▸ PROBLEM REQUIREMENTS:
Locate the lines that hold the string "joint". Copy every such line.

▸ DATA PROVIDED:
....
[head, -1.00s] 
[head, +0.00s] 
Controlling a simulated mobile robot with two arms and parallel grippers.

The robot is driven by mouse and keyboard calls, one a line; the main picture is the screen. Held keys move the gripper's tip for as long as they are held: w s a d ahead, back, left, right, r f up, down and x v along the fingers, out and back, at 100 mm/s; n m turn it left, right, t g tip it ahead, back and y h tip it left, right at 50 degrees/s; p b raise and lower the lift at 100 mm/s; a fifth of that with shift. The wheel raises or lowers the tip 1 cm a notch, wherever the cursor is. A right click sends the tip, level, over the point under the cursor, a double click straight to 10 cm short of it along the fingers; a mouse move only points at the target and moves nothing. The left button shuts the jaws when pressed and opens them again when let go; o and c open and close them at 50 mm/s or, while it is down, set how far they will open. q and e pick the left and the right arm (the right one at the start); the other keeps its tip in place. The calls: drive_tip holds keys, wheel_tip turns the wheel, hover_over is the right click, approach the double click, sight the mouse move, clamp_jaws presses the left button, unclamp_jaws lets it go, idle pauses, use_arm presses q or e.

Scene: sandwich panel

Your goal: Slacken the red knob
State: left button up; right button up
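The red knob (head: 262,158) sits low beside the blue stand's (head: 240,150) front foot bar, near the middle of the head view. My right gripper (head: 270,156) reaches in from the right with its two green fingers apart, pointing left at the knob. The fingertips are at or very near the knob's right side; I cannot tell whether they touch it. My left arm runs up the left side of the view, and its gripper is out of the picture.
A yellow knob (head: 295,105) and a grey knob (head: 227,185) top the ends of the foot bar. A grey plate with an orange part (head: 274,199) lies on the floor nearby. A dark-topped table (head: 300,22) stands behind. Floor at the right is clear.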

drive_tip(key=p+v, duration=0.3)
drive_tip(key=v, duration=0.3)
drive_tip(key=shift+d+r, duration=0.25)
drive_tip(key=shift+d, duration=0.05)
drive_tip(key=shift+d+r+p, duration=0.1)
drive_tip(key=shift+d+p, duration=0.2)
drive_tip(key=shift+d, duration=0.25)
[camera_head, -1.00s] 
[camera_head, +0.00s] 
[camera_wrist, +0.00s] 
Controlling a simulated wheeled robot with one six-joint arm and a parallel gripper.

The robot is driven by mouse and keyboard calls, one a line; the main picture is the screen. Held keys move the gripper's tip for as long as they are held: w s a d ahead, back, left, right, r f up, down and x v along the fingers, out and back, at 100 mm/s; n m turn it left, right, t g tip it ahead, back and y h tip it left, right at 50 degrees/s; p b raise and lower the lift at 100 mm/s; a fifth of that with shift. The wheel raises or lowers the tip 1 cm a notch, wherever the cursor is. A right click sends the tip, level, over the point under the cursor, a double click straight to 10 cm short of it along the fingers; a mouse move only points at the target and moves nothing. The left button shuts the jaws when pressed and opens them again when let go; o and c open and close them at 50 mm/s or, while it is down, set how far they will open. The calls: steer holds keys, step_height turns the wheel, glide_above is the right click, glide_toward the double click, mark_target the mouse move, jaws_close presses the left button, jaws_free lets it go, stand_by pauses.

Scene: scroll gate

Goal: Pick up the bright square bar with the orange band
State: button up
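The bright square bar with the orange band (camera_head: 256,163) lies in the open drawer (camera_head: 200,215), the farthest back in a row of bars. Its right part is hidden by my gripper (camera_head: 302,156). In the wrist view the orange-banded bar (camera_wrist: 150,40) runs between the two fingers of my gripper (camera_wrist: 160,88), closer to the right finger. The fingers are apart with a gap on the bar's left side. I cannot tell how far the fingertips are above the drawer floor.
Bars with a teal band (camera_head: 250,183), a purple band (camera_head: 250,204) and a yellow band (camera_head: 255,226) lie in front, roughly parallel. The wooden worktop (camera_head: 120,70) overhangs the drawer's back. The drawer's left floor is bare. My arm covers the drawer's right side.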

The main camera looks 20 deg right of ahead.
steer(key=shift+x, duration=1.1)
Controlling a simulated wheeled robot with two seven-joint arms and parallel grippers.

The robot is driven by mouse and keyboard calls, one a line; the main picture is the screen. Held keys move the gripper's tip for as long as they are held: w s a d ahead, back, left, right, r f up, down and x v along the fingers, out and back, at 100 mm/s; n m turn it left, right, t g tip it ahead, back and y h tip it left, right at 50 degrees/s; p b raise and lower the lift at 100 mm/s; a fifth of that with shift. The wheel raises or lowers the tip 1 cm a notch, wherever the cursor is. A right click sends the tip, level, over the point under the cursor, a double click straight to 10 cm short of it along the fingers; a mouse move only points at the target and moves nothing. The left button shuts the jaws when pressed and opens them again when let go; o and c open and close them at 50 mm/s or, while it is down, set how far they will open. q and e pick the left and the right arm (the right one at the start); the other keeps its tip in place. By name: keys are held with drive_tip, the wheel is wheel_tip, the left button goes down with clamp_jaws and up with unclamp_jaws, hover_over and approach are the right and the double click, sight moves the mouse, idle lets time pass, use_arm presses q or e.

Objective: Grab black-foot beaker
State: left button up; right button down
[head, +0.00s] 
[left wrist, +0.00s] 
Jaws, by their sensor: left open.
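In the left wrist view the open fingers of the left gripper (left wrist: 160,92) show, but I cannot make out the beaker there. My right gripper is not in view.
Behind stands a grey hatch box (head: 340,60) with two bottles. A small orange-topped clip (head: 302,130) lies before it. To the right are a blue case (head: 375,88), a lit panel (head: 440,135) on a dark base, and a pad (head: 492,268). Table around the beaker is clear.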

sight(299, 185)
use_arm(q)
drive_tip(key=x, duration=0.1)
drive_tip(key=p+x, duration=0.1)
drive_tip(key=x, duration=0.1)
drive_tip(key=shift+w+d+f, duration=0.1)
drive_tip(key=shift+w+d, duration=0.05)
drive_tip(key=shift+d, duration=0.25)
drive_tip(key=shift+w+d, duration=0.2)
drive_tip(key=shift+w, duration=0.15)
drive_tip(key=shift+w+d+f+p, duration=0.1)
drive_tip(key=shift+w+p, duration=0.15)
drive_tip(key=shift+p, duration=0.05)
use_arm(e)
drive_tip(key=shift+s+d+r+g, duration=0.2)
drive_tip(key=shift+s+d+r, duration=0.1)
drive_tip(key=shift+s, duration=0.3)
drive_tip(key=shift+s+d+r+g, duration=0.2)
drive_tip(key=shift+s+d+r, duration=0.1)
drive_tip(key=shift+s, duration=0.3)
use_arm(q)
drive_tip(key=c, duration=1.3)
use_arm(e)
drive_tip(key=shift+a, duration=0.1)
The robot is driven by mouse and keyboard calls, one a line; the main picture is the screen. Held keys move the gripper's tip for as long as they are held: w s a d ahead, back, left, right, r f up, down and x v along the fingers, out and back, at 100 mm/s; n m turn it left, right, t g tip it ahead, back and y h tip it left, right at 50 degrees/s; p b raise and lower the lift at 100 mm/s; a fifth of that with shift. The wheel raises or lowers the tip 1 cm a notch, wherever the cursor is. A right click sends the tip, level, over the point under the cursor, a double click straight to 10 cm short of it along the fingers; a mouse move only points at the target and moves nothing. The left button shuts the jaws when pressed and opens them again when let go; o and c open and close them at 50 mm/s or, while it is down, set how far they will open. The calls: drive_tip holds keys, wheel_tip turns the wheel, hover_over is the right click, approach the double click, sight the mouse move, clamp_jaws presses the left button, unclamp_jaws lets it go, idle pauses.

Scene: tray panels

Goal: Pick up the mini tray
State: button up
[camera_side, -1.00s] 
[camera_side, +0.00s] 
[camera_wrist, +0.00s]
....
▸ EXERCISE ANSWER:
Controlling a simulated wheeled robot with one six-joint arm and a parallel gripper.
Controlling a simulated wheeled robot with two seven-joint arms and parallel grippers.

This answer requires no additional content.